## AIM OF THE EXERCISE
Extract precisely the lines of the entries below, from the first line through the line containing "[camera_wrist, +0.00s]".

## AVAILABLE RECORDS
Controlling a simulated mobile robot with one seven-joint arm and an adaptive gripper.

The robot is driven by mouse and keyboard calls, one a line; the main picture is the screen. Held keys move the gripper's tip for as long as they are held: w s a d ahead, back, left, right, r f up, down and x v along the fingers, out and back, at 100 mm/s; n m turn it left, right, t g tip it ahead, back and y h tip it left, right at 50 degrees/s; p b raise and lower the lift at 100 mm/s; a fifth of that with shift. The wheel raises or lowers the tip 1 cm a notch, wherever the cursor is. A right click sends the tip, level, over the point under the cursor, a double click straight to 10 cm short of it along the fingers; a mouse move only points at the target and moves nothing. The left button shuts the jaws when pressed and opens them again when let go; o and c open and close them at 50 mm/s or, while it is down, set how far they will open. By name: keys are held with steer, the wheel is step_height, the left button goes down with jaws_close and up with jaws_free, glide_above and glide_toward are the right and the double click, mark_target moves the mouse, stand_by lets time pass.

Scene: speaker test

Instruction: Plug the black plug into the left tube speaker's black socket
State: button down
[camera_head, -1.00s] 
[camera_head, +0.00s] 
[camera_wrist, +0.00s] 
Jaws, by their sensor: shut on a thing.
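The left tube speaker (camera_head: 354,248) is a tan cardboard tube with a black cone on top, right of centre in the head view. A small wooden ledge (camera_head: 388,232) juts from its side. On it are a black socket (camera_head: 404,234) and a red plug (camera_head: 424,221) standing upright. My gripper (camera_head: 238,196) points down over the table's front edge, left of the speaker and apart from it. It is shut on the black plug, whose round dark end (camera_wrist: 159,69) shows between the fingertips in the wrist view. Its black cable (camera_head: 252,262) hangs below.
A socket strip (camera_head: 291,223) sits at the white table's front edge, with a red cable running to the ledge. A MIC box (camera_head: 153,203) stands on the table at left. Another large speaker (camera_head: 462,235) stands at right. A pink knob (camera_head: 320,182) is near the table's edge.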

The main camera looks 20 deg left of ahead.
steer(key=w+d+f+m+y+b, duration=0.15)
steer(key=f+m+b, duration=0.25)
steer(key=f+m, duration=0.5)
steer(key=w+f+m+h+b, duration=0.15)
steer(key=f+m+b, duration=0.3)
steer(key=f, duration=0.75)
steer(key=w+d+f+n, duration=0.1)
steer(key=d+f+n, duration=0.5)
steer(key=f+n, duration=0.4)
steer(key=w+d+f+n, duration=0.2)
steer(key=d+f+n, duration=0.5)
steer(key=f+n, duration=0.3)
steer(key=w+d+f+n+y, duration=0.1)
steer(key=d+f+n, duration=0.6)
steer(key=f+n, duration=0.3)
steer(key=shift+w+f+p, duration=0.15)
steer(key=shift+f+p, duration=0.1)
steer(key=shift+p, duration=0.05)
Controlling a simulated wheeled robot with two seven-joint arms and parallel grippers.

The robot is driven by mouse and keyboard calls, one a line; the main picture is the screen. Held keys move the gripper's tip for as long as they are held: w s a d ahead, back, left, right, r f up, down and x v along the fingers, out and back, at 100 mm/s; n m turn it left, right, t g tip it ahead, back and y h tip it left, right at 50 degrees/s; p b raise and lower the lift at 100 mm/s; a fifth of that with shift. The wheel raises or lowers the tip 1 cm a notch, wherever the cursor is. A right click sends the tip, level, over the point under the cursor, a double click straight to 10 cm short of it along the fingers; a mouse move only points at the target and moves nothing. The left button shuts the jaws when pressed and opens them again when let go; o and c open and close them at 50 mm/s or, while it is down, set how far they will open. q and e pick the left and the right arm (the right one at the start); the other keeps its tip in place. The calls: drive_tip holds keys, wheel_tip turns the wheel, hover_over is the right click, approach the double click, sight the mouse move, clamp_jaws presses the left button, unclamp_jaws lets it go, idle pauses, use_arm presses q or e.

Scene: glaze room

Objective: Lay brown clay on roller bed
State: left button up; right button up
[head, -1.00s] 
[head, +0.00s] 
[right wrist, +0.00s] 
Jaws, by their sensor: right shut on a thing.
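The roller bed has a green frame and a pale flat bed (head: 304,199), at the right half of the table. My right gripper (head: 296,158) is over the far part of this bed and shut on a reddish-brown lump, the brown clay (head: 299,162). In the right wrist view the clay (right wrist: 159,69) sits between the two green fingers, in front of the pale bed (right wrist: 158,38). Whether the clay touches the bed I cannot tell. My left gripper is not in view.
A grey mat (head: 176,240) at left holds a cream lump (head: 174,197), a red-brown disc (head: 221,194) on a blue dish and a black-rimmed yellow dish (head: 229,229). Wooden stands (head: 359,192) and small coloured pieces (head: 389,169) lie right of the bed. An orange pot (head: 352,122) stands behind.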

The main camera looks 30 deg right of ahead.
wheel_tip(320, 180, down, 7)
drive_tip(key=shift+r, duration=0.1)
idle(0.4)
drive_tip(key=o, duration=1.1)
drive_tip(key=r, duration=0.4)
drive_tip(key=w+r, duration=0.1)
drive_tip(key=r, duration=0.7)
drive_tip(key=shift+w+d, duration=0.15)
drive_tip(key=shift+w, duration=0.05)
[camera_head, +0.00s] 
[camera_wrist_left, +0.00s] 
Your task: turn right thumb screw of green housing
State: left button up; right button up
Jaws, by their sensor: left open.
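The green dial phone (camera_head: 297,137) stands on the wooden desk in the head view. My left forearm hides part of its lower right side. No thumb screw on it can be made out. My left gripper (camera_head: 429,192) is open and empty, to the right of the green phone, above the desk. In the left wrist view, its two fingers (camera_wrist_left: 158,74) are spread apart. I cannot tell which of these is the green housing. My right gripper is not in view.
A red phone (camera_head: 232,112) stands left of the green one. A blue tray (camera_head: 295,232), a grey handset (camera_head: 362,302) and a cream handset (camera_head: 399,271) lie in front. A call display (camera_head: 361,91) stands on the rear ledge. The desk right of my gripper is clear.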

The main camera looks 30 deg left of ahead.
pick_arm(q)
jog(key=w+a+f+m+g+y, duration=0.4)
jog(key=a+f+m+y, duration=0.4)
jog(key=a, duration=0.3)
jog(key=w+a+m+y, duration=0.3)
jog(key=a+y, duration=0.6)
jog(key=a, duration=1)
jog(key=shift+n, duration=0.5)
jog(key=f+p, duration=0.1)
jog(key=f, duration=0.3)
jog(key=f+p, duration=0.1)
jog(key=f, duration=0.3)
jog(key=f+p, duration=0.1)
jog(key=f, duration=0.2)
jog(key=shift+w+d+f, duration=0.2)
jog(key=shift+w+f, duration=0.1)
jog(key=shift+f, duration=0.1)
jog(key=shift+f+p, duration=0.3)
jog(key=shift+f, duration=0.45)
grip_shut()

## RESPONSE BELOW
Controlling a simulated mobile robot with one seven-joint arm and an adaptive gripper.

The robot is driven by mouse and keyboard calls, one a line; the main picture is the screen. Held keys move the gripper's tip for as long as they are held: w s a d ahead, back, left, right, r f up, down and x v along the fingers, out and back, at 100 mm/s; n m turn it left, right, t g tip it ahead, back and y h tip it left, right at 50 degrees/s; p b raise and lower the lift at 100 mm/s; a fifth of that with shift. The wheel raises or lowers the tip 1 cm a notch, wherever the cursor is. A right click sends the tip, level, over the point under the cursor, a double click straight to 10 cm short of it along the fingers; a mouse move only points at the target and moves nothing. The left button shuts the jaws when pressed and opens them again when let go; o and c open and close them at 50 mm/s or, while it is down, set how far they will open. By name: keys are held with steer, the wheel is step_height, the left button goes down with jaws_close and up with jaws_free, glide_above and glide_toward are the right and the double click, mark_target moves the mouse, stand_by lets time pass.

Scene: speaker test

Instruction: Plug the black plug into the left tube speaker's black socket
State: button down
[camera_head, -1.00s] 
[camera_head, +0.00s] 
[camera_wrist, +0.00s] 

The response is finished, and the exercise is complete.